When babies realize that they can settle to sleep on their own, they will less likely need your help no matter how many times they wake up in the middle of the night.

 

Making sudden middle-of-the-night decisions

Admit it–we’ve all gone through this at some point! Sometimes, all you want are those precious four hours of rest and you’ll do what it takes to get it–even if it means cradling your baby the whole night.

Even if you haven’t made a decision to co-sleep, doing these late-night decisions could eventually form sleep crutches, which is so difficult to remove once your baby gets used to it. Staying consistent in your sleep associations is still key to a more peaceful slumber in the long run.

 

Conflicting sleep routine styles

No matter how much you want your baby to sleep with a set schedule, all of this can be overthrown by inconsistencies in your partner’s routine style.

It is always best to be on the same page when it comes to your baby sleep routine decisions. This has many benefits–your baby can fall asleep whether mommy or daddy is with them, they will avoid sleep crutches, and they’ll have a solid routine that will give both parents an easier time.

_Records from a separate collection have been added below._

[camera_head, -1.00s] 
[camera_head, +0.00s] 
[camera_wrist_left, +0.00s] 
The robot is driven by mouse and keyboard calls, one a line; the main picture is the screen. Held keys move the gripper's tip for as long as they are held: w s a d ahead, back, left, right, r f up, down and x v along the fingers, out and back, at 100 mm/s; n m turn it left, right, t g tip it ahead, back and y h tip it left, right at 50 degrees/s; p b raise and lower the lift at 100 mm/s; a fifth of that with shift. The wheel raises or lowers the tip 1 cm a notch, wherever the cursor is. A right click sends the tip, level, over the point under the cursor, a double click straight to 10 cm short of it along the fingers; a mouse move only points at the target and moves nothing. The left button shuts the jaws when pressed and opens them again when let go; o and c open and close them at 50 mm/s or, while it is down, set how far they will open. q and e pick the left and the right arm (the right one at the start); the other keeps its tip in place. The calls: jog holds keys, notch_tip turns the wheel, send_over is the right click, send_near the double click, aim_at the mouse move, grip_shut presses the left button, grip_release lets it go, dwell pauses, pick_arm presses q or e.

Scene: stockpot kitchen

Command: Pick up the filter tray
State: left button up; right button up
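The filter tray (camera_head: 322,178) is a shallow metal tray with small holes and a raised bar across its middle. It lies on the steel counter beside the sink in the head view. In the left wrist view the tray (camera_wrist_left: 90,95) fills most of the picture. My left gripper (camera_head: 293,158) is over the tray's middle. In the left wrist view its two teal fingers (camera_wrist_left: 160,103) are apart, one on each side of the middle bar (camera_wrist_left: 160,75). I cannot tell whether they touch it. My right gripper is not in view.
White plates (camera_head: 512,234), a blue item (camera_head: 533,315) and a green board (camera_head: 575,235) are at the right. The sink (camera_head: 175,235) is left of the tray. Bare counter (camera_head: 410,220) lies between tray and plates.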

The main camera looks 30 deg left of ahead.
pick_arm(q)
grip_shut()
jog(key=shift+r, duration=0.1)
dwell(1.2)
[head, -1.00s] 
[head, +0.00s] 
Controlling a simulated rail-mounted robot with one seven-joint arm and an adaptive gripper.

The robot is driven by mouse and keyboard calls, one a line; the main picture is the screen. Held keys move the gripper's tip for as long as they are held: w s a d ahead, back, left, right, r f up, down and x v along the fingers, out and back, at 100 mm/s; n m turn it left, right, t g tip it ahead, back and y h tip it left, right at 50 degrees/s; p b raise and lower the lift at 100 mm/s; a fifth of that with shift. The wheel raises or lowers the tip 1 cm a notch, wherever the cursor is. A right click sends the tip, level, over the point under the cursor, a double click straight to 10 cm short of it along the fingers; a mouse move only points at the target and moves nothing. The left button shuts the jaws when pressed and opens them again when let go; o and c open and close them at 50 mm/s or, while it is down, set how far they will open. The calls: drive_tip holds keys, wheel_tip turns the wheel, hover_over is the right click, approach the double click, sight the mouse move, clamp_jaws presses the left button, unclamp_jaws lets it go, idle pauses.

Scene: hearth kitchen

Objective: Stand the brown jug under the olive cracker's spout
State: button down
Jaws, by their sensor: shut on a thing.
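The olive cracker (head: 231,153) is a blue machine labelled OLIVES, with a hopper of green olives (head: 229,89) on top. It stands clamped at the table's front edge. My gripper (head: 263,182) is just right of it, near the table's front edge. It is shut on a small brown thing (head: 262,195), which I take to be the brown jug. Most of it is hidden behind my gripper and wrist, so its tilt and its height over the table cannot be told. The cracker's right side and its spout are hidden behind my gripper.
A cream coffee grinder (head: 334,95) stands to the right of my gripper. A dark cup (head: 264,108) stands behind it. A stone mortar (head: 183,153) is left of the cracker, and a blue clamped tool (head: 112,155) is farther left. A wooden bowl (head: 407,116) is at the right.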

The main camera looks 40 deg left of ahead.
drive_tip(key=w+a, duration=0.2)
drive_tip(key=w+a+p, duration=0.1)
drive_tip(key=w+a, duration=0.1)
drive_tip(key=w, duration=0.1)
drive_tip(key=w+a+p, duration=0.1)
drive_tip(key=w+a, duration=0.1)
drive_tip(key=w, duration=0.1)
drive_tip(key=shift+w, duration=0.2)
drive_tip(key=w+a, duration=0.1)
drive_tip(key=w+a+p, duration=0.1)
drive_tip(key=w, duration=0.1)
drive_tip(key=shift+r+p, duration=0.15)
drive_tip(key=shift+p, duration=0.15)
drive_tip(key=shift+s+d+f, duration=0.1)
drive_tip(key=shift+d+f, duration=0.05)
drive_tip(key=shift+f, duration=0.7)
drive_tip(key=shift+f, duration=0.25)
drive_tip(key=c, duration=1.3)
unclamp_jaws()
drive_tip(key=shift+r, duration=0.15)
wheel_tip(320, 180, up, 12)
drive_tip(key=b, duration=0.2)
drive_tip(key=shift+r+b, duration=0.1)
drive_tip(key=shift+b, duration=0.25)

If you notice inconsistencies in your sleep routine styles, sit down and talk about it so that you and your partner can have a mutual agreement.

 

Trying a strategy and giving up right away

Implementing a strategy doesn’t always produce immediate results. If it were so, then all of us won’t be having baby sleep problems now!

Thus, it is important to stick to your chosen strategy for a few days or weeks–don’t give up on it too soon. Who knows, the day you gave up may just be the day where all the puzzle pieces fit together, but you just didn’t try on that one specific day. Celebrate little positive changes and stay consistent to what works.

Truly, nailing your baby’s sleep routine can have its own set of challenges, but it will be a lot less difficult when you avoid these common mistakes. The key is to understand your baby’s sleep patterns, provide positive bedtime associations, and keep the habits that pave the way for baby’s self-settling.